> SHORT TASK
Copy each line that has the string "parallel" somewhere in it.

# Start of MATERIAL FOR THE TASK

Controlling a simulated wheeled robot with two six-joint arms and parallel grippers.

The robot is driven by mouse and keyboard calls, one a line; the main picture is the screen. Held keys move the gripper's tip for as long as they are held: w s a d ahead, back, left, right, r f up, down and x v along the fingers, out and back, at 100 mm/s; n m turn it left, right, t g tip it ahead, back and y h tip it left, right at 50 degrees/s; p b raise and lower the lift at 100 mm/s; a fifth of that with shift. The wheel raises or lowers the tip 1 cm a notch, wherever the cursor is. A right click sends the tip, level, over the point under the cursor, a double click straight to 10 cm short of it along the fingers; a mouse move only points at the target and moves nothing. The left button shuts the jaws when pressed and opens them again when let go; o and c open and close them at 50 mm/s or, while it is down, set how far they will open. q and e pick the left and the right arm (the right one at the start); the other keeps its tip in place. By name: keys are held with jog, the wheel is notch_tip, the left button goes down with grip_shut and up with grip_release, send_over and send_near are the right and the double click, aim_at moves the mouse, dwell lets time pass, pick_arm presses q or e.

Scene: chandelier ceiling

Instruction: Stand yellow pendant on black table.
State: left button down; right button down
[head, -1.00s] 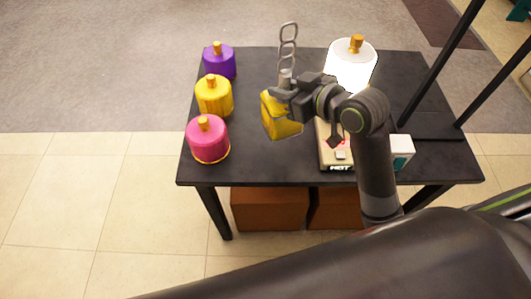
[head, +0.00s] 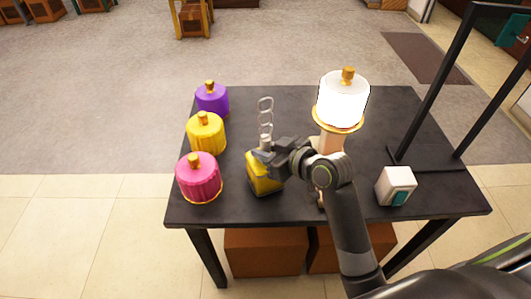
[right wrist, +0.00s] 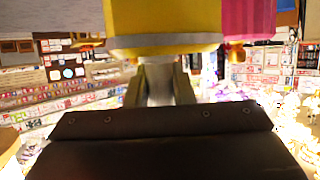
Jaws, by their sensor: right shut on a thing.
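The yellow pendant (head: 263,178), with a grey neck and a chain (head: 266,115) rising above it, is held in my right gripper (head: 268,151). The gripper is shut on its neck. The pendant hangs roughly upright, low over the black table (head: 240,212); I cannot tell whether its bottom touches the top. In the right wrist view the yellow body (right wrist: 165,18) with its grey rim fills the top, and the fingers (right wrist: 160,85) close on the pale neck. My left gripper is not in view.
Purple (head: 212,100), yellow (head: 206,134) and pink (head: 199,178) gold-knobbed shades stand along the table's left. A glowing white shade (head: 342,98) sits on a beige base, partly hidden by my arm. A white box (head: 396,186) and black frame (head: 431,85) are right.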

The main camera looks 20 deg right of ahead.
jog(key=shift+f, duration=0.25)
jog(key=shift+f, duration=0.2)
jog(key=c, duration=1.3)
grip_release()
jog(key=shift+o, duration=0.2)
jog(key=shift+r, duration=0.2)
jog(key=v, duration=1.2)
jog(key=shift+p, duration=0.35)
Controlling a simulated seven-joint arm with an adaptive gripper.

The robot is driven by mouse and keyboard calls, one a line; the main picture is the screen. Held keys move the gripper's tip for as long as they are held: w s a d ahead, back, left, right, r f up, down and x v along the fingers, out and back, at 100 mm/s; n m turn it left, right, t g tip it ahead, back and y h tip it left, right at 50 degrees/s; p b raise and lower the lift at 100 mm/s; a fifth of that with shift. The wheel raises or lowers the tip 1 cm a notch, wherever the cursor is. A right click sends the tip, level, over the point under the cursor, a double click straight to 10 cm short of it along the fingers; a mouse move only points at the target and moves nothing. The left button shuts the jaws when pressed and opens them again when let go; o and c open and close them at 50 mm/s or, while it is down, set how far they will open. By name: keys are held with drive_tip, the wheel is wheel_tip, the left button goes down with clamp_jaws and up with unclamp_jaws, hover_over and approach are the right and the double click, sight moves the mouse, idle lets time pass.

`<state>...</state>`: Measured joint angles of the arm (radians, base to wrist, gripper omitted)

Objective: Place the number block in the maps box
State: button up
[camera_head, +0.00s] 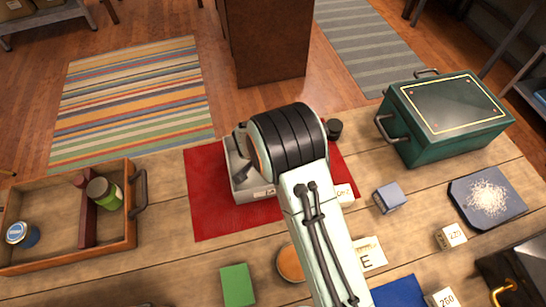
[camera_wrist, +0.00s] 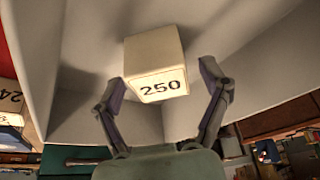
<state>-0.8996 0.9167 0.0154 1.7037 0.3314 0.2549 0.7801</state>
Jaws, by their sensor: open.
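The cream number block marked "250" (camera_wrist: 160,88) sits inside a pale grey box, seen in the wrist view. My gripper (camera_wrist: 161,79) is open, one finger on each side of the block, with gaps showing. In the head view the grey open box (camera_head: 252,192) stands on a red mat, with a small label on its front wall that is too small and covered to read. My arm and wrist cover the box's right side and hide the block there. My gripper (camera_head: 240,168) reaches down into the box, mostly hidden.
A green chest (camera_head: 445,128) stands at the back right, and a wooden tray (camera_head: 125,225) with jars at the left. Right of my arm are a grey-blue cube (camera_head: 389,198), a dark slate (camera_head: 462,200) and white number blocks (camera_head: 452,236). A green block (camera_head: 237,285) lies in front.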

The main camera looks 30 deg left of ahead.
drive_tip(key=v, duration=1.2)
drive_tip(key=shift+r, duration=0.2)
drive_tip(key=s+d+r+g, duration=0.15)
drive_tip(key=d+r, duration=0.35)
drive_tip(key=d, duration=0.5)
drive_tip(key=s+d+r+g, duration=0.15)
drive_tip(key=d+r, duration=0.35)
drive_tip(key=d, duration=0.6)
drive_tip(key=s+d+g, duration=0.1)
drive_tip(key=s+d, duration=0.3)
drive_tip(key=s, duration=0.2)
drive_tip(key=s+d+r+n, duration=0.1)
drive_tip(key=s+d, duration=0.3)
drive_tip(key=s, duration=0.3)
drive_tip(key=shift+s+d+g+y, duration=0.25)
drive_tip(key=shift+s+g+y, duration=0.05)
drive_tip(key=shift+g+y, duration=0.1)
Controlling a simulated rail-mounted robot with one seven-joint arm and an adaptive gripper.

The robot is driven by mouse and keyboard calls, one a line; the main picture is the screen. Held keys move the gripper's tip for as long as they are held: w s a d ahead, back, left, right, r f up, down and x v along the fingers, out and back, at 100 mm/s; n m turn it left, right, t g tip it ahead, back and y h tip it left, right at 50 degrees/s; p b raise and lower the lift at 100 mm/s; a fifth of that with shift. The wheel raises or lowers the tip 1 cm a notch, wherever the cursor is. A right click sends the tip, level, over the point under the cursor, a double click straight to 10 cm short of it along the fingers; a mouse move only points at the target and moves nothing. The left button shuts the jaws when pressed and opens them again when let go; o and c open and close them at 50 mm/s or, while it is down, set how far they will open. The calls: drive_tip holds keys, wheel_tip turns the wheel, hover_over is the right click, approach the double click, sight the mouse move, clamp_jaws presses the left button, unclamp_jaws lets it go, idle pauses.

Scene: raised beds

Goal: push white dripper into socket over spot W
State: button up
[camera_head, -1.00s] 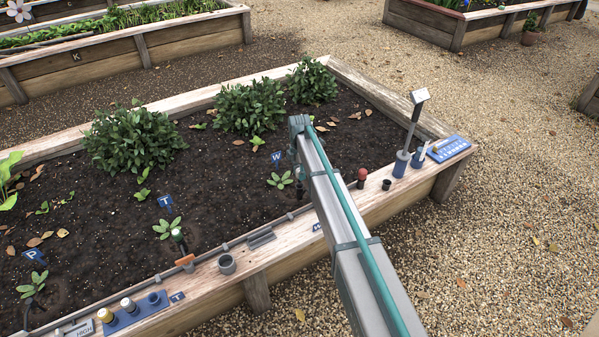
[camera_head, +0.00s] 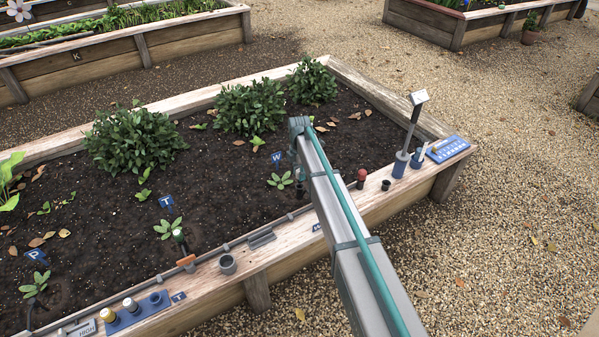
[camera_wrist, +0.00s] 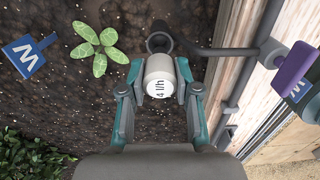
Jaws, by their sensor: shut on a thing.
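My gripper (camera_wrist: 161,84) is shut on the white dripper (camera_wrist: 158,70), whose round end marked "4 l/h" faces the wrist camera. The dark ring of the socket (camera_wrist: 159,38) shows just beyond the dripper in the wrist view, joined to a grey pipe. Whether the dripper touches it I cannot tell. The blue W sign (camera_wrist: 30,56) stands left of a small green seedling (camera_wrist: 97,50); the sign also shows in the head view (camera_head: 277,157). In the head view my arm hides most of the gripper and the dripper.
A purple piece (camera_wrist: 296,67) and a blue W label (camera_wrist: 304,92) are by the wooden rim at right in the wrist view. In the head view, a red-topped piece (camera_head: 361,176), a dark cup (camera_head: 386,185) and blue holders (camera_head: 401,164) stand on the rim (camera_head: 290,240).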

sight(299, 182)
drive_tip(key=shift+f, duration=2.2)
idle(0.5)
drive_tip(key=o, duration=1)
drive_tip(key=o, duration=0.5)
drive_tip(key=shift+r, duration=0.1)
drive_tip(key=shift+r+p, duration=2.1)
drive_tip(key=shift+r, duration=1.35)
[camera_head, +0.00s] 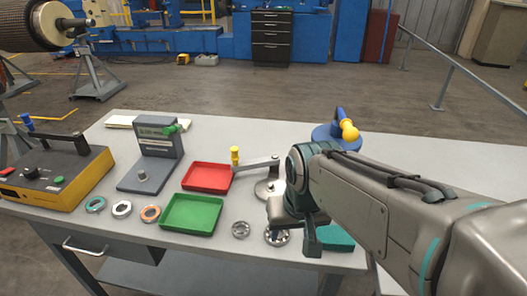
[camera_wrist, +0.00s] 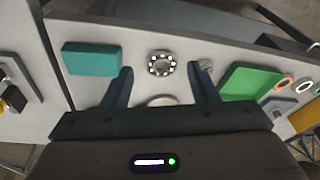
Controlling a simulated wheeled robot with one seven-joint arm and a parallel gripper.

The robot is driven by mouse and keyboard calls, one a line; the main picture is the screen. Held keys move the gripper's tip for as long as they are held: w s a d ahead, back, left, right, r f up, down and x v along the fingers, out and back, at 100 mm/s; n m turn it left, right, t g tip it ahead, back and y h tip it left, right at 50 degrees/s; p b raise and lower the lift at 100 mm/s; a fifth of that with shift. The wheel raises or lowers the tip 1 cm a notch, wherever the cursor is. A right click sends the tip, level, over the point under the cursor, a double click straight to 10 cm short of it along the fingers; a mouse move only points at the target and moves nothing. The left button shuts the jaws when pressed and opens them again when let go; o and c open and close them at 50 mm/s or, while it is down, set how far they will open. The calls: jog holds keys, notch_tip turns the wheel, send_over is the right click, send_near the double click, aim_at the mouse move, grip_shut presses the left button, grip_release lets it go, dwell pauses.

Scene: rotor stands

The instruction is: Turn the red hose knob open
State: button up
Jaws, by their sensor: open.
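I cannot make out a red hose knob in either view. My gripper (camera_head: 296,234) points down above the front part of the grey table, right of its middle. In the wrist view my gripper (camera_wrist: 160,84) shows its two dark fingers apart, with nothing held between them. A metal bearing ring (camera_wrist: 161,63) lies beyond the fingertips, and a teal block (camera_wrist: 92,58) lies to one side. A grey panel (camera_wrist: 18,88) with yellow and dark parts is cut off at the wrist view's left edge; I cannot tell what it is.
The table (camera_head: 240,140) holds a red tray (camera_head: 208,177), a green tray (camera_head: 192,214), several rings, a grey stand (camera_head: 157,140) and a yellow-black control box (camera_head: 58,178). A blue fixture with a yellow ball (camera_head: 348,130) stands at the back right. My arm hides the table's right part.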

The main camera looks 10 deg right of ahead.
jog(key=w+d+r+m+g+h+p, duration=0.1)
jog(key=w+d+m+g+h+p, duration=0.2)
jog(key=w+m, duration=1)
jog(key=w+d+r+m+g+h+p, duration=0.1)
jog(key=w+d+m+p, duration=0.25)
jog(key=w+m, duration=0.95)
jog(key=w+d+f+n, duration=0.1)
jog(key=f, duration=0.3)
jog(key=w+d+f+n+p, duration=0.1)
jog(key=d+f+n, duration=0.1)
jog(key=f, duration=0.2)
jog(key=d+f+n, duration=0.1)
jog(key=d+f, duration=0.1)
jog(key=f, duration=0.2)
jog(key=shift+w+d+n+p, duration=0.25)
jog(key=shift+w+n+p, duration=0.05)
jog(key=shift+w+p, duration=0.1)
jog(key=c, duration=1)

# End of MATERIAL FOR THE TASK

> TASK SOLUTION
Controlling a simulated wheeled robot with two six-joint arms and parallel grippers.
Controlling a simulated wheeled robot with one seven-joint arm and a parallel gripper.

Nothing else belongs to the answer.